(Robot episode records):
>> Begin

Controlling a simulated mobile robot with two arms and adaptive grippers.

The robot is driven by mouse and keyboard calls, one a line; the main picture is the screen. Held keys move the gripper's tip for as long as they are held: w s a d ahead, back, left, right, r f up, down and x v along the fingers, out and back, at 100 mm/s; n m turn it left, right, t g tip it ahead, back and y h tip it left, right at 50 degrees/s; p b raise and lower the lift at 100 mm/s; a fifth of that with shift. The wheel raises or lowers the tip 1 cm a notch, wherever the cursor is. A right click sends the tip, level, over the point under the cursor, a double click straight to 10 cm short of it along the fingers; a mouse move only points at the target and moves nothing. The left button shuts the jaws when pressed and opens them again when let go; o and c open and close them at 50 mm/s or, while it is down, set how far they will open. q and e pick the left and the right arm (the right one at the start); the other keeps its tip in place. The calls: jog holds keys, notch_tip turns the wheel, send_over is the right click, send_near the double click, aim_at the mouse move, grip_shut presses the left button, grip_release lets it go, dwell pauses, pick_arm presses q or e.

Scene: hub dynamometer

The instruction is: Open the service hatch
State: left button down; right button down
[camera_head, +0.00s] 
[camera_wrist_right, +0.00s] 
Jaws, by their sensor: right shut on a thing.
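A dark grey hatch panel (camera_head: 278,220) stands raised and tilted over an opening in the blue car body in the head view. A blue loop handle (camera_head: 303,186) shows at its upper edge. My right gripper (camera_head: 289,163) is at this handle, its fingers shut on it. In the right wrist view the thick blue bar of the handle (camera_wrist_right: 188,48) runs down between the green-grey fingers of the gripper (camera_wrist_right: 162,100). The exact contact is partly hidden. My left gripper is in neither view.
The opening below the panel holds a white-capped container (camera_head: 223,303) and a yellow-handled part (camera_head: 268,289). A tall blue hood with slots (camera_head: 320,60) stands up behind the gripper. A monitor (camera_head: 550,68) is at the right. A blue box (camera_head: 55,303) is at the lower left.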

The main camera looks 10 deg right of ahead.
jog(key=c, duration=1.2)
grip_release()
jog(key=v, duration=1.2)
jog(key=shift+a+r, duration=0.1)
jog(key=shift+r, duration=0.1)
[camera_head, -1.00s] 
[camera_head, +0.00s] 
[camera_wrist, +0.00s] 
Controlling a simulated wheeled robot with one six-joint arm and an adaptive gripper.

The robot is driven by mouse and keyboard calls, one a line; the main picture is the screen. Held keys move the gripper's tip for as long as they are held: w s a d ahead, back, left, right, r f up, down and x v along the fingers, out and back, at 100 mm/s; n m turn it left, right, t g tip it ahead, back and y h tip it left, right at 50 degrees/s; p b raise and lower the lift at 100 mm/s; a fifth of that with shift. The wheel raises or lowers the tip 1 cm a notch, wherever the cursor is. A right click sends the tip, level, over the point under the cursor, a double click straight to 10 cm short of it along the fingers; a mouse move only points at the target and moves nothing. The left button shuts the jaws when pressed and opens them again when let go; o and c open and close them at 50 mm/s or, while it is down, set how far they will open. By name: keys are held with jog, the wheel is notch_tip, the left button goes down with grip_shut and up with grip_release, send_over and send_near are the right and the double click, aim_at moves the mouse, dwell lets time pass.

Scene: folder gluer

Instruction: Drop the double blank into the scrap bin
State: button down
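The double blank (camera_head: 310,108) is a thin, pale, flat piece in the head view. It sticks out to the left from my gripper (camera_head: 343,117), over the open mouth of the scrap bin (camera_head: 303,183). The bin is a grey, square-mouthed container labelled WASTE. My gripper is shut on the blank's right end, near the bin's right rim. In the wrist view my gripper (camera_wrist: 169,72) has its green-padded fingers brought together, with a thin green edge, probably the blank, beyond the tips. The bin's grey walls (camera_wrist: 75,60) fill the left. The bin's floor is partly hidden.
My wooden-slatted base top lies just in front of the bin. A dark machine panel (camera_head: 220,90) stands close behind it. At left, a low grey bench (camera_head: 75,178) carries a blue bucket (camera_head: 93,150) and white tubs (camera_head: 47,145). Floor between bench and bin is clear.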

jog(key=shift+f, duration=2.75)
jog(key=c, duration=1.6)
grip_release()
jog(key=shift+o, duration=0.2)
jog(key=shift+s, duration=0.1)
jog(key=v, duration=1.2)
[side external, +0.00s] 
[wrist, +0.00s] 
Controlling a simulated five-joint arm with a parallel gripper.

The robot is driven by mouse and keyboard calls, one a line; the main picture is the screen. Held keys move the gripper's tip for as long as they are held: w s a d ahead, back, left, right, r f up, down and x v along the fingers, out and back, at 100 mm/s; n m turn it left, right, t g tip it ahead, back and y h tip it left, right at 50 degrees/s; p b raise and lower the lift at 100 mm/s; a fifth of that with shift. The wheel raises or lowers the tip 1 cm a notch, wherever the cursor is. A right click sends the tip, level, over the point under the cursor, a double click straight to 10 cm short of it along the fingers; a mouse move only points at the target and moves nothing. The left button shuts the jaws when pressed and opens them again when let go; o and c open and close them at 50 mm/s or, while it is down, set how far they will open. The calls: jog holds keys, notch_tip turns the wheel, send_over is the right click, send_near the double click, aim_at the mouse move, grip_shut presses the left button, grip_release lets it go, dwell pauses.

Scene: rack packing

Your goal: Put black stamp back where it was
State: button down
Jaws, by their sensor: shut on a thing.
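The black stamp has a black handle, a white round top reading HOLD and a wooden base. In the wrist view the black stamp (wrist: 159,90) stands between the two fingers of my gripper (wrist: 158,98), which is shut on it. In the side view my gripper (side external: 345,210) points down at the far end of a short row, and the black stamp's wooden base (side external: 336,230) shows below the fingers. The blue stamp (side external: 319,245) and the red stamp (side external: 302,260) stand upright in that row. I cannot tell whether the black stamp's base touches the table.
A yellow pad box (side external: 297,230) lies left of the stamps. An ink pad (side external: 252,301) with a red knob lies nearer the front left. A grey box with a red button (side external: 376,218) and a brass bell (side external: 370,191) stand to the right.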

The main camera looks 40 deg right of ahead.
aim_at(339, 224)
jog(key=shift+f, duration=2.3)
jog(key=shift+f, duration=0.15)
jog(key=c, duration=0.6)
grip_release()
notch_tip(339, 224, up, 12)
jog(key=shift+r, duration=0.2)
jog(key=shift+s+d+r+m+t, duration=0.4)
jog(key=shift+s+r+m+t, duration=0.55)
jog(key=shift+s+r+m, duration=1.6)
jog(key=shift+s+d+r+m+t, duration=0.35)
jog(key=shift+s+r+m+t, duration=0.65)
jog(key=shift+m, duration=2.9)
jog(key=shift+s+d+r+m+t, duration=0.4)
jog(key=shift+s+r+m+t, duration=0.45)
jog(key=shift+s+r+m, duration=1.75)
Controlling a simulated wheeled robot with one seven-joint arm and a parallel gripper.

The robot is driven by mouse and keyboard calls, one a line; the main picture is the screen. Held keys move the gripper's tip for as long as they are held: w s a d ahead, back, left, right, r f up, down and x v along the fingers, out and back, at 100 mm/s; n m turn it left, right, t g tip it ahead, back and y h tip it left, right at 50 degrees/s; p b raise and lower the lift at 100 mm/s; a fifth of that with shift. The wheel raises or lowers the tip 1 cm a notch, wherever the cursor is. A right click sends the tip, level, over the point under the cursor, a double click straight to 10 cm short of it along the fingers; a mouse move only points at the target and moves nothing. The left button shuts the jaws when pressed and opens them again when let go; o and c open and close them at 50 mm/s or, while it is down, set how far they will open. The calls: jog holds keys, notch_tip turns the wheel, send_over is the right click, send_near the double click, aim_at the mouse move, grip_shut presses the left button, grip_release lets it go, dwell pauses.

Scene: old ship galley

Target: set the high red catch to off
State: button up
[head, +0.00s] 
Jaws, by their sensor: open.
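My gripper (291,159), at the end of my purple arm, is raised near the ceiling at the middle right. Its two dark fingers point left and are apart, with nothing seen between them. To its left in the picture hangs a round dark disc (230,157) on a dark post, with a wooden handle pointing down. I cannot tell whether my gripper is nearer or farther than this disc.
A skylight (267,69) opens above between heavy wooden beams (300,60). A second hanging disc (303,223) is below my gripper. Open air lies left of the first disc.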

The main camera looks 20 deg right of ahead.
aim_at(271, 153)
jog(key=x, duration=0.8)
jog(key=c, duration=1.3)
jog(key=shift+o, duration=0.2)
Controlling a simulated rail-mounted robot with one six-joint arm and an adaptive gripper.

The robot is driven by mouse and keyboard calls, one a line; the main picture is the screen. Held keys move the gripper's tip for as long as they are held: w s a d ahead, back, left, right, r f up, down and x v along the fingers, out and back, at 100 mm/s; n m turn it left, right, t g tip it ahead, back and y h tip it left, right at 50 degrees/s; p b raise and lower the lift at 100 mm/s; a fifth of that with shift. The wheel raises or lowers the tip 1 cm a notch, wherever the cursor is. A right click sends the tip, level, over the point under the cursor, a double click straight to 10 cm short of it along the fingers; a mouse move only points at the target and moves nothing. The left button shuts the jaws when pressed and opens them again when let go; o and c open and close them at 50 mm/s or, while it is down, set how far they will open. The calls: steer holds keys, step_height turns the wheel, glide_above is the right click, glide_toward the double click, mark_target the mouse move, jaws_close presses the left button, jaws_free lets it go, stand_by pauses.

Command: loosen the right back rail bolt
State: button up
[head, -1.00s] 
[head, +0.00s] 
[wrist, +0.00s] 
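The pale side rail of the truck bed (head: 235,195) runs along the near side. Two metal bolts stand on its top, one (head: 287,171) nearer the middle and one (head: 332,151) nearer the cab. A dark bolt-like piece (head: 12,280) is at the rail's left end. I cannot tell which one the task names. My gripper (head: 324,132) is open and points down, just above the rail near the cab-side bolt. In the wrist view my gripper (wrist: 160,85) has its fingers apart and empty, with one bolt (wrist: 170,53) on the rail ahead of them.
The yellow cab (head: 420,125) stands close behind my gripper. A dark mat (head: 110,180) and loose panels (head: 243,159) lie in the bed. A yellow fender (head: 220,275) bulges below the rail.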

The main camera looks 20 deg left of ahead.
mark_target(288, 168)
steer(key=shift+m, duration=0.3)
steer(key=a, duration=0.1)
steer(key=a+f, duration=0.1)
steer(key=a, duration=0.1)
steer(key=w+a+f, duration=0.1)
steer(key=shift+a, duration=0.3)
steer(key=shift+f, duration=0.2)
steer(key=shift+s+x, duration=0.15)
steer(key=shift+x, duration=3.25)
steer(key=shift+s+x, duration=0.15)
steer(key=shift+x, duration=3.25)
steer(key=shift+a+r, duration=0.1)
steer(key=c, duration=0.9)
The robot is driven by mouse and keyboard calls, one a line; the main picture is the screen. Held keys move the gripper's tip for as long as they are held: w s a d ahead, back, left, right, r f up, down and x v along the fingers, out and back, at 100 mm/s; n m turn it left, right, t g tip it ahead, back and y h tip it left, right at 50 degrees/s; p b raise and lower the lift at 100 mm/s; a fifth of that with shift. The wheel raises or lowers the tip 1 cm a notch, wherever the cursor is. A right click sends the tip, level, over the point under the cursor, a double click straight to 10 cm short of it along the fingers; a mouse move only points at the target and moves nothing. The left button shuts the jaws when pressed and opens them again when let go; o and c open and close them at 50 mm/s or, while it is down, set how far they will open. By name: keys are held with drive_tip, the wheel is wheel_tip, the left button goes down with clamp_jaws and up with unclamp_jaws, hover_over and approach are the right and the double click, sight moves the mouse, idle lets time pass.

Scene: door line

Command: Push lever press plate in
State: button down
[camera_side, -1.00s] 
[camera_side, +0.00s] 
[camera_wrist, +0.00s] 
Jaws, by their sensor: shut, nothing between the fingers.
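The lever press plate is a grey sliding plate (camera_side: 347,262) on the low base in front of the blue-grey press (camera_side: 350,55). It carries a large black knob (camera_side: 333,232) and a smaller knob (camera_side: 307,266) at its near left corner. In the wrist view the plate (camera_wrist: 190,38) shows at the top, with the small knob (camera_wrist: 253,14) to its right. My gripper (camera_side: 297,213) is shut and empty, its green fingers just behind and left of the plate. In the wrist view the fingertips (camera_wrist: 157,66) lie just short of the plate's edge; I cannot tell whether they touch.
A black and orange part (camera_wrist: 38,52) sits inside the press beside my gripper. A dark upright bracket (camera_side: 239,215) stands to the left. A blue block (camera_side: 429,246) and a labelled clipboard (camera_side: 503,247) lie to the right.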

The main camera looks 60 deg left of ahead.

>> End

(Your goal):
Give again, word for word, every line of the listing above from the one with "Scene: folder gluer" to the one with "Instruction: Drop the", both inclusive, and nothing beyond them.

(Exercise response):
Scene: folder gluer

Instruction: Drop the double blank into the scrap bin

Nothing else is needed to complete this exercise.